Before they swung those trades, the Lakers were involved in the most public negotiations of all time, with talks between they and the Pelicans leaking into the Twittersphere via both national and local news breakers. It was enough of a disaster to force Johnson to travel to Philadelphia to address the team about everyone being on the table for a potential blockbuster trade, an event that led to the team president being investigated for tampering for the third time in his short tenure.
The Lakers were later blown out by the 76ers and just lost to the Hawks.
It’s a time-honored tradition in Lakers Land, especially over the past decade: a lack of patience and star-chasing directly impacting the on-court product. Wash, rinse, repeat.
In fact, this regime’s entire formation and foundation have been based on that mantra.
Not including Brandon Ingram to trade for DeMarcus Cousins was the last gasp of the Buss-Kupchak era. Dumping D’Angelo Russell to get rid of a big salary on a lottery team was the defining transaction of the Johnson-Pelinka era until James brought his talents to Southern California.
But Russell serves as the template for why these short-sighted moves rarely work. The fourth-year pro is now an All-Star, albeit in the weaker East, and looks to finally be figuring things out. Ingram, meanwhile, is still growing into his potential and has shown more consistent flashes over the last month.
Turns out patience is a virtue.
The Lakers are skating this same line, again. That’s not to say that Anthony Davis is a player unworthy of trading the whole treasure chest of unknown and untapped potential for. In fact, I argued before the deadline that he was the exact player where that possibility made sense. But when the same decisions pile up, there is nothing subtle about how the Lakers operate.
Russell was traded in a salary dump. Julius Randle was let go because he was not prioritized by a front office licking its chops for free agents, including one represented by his agent. Ingram has been the topic of trades for two straight years. All three drafted before the Magic Johnson takeover and all three shunned or with one foot out the door at all times.

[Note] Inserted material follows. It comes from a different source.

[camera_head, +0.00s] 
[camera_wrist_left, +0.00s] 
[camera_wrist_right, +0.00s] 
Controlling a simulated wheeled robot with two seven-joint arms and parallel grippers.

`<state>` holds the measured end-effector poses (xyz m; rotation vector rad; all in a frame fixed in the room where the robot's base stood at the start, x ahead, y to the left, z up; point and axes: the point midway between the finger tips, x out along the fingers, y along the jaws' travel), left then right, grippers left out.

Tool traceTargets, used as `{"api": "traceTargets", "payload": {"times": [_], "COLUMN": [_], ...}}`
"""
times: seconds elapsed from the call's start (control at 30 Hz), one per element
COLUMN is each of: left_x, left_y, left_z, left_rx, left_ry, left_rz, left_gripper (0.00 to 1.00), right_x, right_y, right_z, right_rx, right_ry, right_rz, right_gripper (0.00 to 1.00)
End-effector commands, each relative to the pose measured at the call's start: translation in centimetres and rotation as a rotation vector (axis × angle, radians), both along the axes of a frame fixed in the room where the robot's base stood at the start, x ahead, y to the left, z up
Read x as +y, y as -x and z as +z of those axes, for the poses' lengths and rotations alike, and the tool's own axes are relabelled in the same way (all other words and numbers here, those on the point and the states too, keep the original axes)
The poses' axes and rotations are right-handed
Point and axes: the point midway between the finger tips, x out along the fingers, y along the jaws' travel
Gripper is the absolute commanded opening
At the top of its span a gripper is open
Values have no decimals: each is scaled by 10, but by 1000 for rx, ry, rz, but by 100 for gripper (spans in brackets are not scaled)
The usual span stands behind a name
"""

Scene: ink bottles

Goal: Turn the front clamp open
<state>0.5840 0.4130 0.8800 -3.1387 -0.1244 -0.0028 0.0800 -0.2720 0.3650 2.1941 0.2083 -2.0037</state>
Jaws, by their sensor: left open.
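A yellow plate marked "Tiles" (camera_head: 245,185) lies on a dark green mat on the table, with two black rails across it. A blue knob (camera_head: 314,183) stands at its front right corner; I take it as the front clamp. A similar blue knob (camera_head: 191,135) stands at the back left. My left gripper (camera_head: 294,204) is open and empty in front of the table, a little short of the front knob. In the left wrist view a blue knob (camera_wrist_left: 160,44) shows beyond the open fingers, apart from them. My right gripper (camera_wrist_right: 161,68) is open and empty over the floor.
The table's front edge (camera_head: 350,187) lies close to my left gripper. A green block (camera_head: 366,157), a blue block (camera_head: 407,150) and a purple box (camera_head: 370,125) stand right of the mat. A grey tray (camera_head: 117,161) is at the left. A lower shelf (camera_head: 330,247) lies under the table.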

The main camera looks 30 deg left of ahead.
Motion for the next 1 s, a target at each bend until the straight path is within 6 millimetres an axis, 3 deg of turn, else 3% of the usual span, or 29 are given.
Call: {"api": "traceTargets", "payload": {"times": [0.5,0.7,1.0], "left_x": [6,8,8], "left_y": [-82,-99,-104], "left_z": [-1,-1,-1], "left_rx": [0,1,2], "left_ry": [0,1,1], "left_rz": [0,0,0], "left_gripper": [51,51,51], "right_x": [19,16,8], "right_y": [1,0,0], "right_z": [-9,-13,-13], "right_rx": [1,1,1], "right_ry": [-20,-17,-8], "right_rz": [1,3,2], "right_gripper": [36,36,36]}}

When the history exists and the leaks suggest that the Lakers were willing to trade every player but balked at including four first-round picks for Davis, it’s no surprise that the core of this organization would be suspicious and unmotivated.
So now, the Lakers are right where they started, on the outside of the playoffs looking in and needing a LeBron James regular-season takeover to even reach the postseason for the first time in six years.
They’re right where they started, with one aging star desperately needing help and no quick fixes on the horizon.
They’re right where they started, a team filled with veterans who will likely be in Los Angeles for one year before being tossed aside and young players waiting for the time the franchise will toss them aside like the last two.
They’re right where they started, searching for a scapegoat on the roster or on the sidelines.
The Lakers issue isn’t the 28-29 record they’re holding heading into the All-Star break. It’s not the coaching that has come into question and turned Luke Walton into a dead-man walking, potentially even if they make the playoffs. It’s not James’ pressure to make moves he approves of or the drafting and developing young players.
This is an organizational issue that starts from the top.
It’s an insanely profitable organization not investing money in the places where it can outbid all of its competitors, be it the coaching staff, training staff or analytics department. It’s a front office that believes good things will come easy because they’re in Los Angeles and LeBron James’ free agency decision only strengthened their resolve.
The Lakers believe they can cheat the system. That they can have other teams develop stars for them and steal them in their prime. That they can build a functional and lasting team without prioritizing their youth. That doesn’t work in the new NBA. Look at every top team in the NBA this year – the Warriors, Nuggets, Thunder, Bucks, Raptors, Sixers and Celtics – and you can draw a straight line from their current and future success to homegrown talent.
In June, Magic Johnson, in the mold of the man he replaced, boldly proclaimed that he would step down from his position if the Lakers did not land a star. Johnson got LeBron and if the franchise icon wasn’t the one leading the way, it’s safe to assume that James would have never made the league-altering decision to join the purple and gold.
But even with that massive win, Johnson has not proven that he cannot be the floor general for the next run of Lakers championships. Magic has one more summer to deliver on his promise, a summer to build a team – an actual team and not a band of misfits that will be gone after another underwhelming year.
How he builds that team – if he builds that team – is not a one-solution certainty. But if history has taught us one thing in the NBA, there are no easy fixes to problems as big as this.